Task description — Within the data that follows, how many lines carry the string "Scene"? Give the number alone.

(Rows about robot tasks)
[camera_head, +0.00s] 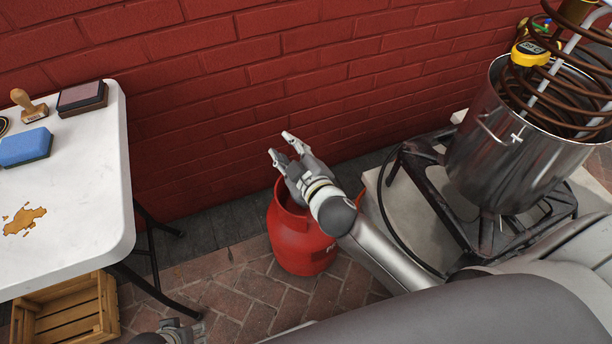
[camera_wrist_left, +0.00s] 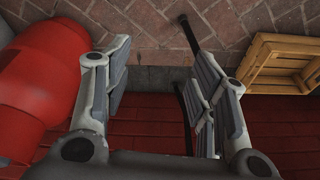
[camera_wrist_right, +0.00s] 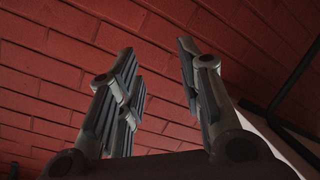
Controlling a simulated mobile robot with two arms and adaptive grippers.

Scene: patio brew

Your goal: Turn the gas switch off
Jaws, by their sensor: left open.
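The red gas bottle (camera_head: 290,240) stands on the brick paving against the wall, and its red side also shows in the left wrist view (camera_wrist_left: 40,85). Its top is covered by my right gripper and forearm, so I cannot see the gas switch. My right gripper (camera_head: 281,146) is above the bottle, fingers pointing up and left towards the wall. In the right wrist view (camera_wrist_right: 158,75) its fingers are apart with only wall between them. My left gripper (camera_wrist_left: 160,75) is open and empty, with the bottle at its left; only a bit of it shows low in the head view.
A steel pot (camera_head: 485,150) with a copper coil (camera_head: 545,95) stands on a black burner frame (camera_head: 440,205) at the right. A black hose (camera_head: 385,215) runs beside my right forearm. A white table (camera_head: 100,190) stands left, with a wooden crate (camera_head: 65,318) below. The brick wall (camera_head: 230,90) is close behind.

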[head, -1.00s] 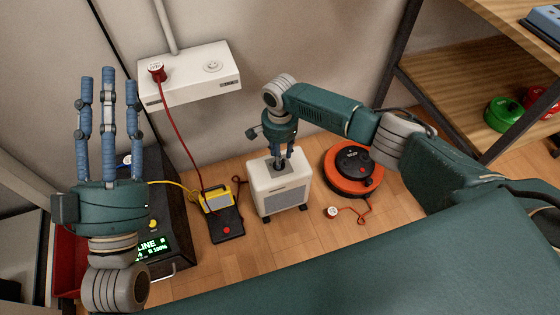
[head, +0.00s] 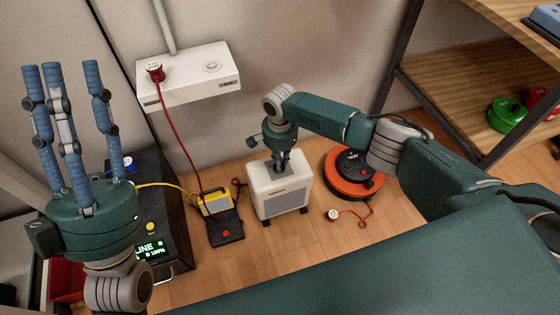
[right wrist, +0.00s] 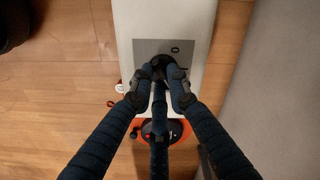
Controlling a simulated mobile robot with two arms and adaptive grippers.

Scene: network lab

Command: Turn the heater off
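The heater (head: 284,199) is a white box on dark feet on the wooden floor, with a grey front grille. Its top bears a grey control panel, which shows in the right wrist view (right wrist: 184,47) with small dark marks and a dark knob (right wrist: 160,65). My right gripper (head: 281,164) points down at this panel. In the right wrist view its fingers (right wrist: 160,80) are drawn together around the knob, which they partly hide. My left gripper (head: 70,85) is raised at the left with its fingers upright, spread and empty.
A wall outlet box (head: 190,75) holds a red plug (head: 155,72). A black unit with a yellow lamp (head: 214,204) stands left of the heater, and an orange cable reel (head: 353,172) stands right. A dark power unit (head: 165,215) is beneath my left arm. Shelves (head: 470,90) stand at the right.

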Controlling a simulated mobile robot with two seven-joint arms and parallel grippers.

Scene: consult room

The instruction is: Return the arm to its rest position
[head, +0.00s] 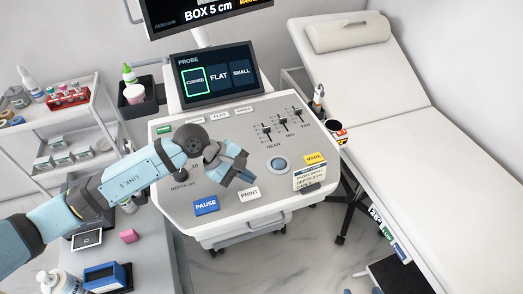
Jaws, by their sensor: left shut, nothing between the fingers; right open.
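My left gripper (238,168) is shut and empty above the middle of the panel, left of the round trackball (279,165). It hides part of the panel, including some of the controls near the depth label. I cannot tell whether it touches the panel.
A screen (215,75) stands behind the console. Blue PAUSE (206,205), white PRINT (250,194) and yellow MARK (314,158) keys lie near the gripper. A supply cart (65,125) is at left, bottles and a blue box (107,277) below, an exam couch (430,130) at right.

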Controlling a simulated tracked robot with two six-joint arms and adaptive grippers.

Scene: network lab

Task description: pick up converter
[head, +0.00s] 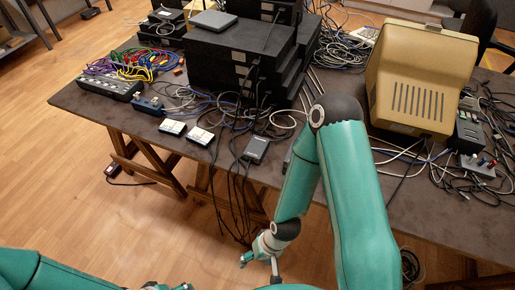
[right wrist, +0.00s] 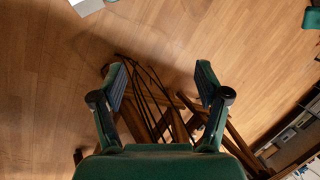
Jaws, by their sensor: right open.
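A small dark box (head: 256,149), which looks like the converter, lies near the table's front edge in the head view, with cables around it. I cannot be sure that it is the converter. My right gripper (head: 259,270) hangs in front of the table, over the floor and apart from the box. In the right wrist view the right gripper (right wrist: 161,85) is open, with nothing between its fingers. My left arm comes in at the bottom left of the head view; its gripper is barely visible at the bottom edge.
The dark table (head: 80,100) carries stacked black devices (head: 235,65), a beige monitor (head: 420,80), two small white-topped boxes (head: 200,135) and a patch panel (head: 108,88). Loose cables hang over the front edge beside wooden trestle legs (head: 150,165). The floor at left is mostly clear.

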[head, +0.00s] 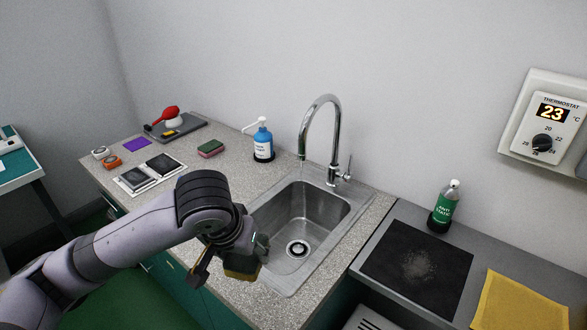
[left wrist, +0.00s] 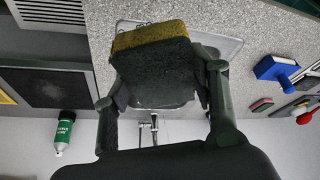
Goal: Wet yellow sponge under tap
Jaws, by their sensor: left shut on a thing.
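My left gripper (head: 253,257) is shut on the yellow sponge (head: 243,268), which has a dark scouring side. In the left wrist view, the sponge (left wrist: 152,60) sits between the two fingers of the gripper (left wrist: 157,95). The sponge is held over the counter at the sink's front left edge, not under the spout. The sink (head: 300,285) is an empty-looking steel basin with a drain. The chrome tap (head: 334,130) arches over its back; no water stream can be made out. The tap's lever (head: 347,172) is at its right. My right gripper is not in view.
A blue soap bottle (head: 263,143) and a pink-and-green sponge (head: 211,149) stand left of the tap. A black mat (head: 417,264), a green spray bottle (head: 444,206) and a yellow cloth (head: 518,304) are at right. The space above the basin is clear.

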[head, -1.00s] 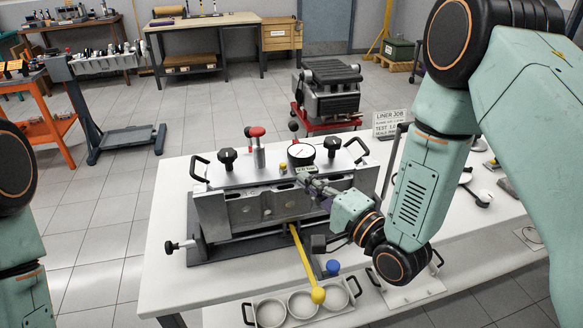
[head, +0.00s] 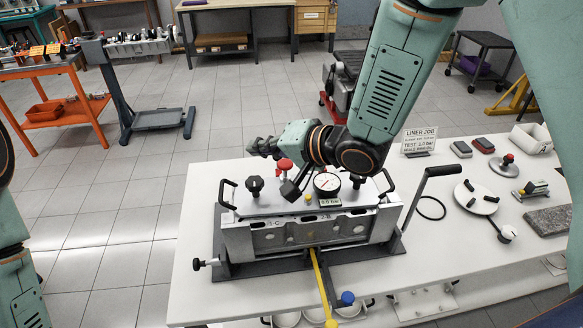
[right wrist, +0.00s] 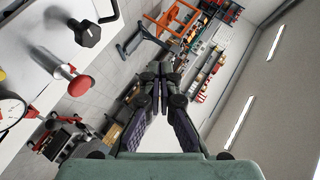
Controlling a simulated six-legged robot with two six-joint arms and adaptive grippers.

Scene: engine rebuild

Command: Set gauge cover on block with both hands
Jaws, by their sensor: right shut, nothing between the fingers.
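The gauge cover (head: 300,200), a pale plate with black handles at its ends, black knobs, a red-topped valve and a round dial gauge (head: 327,183), lies on top of the grey metal block (head: 285,235). Whether it is fully seated I cannot tell. The block stands in a dark fixture on the white table. My right gripper (head: 264,147) is shut and empty, above and behind the cover's left half, apart from it; its wrist hides part of the cover's back edge. The right wrist view shows its fingers (right wrist: 160,78) together. My left gripper is out of view.
A yellow rod (head: 321,285) sticks out at the fixture's front. A black crank handle (head: 428,180) rises at its right. The table's left front is clear.

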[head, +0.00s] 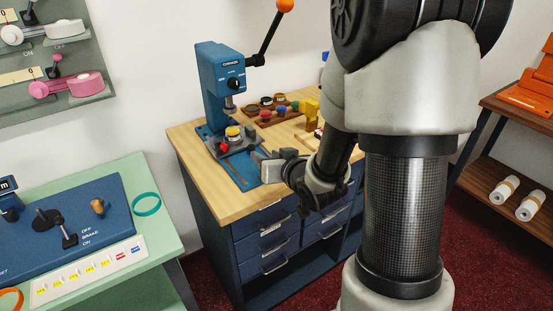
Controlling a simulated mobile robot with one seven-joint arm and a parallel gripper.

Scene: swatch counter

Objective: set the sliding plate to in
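A blue lever press (215,85) stands at the left end of the wooden counter. The sliding plate (241,146) is a grey plate on the press's blue base (246,177), around and under the ram. A red knob (223,147) sits at its front left, and a round yellow-topped piece (233,132) is on it below the ram. Part of the blue base is bare in front of the plate. My gripper (263,166) is just right of the plate, over or beside the base. Contact with the plate and the gap between its fingers cannot be made out.
A brown rack with coloured pieces (275,113) stands behind my gripper on the wooden counter (245,207). The press's lever with an orange ball (285,5) rises above. A green bench with a blue panel (75,225) is at the left. My arm hides the counter's right part.

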Output below — 6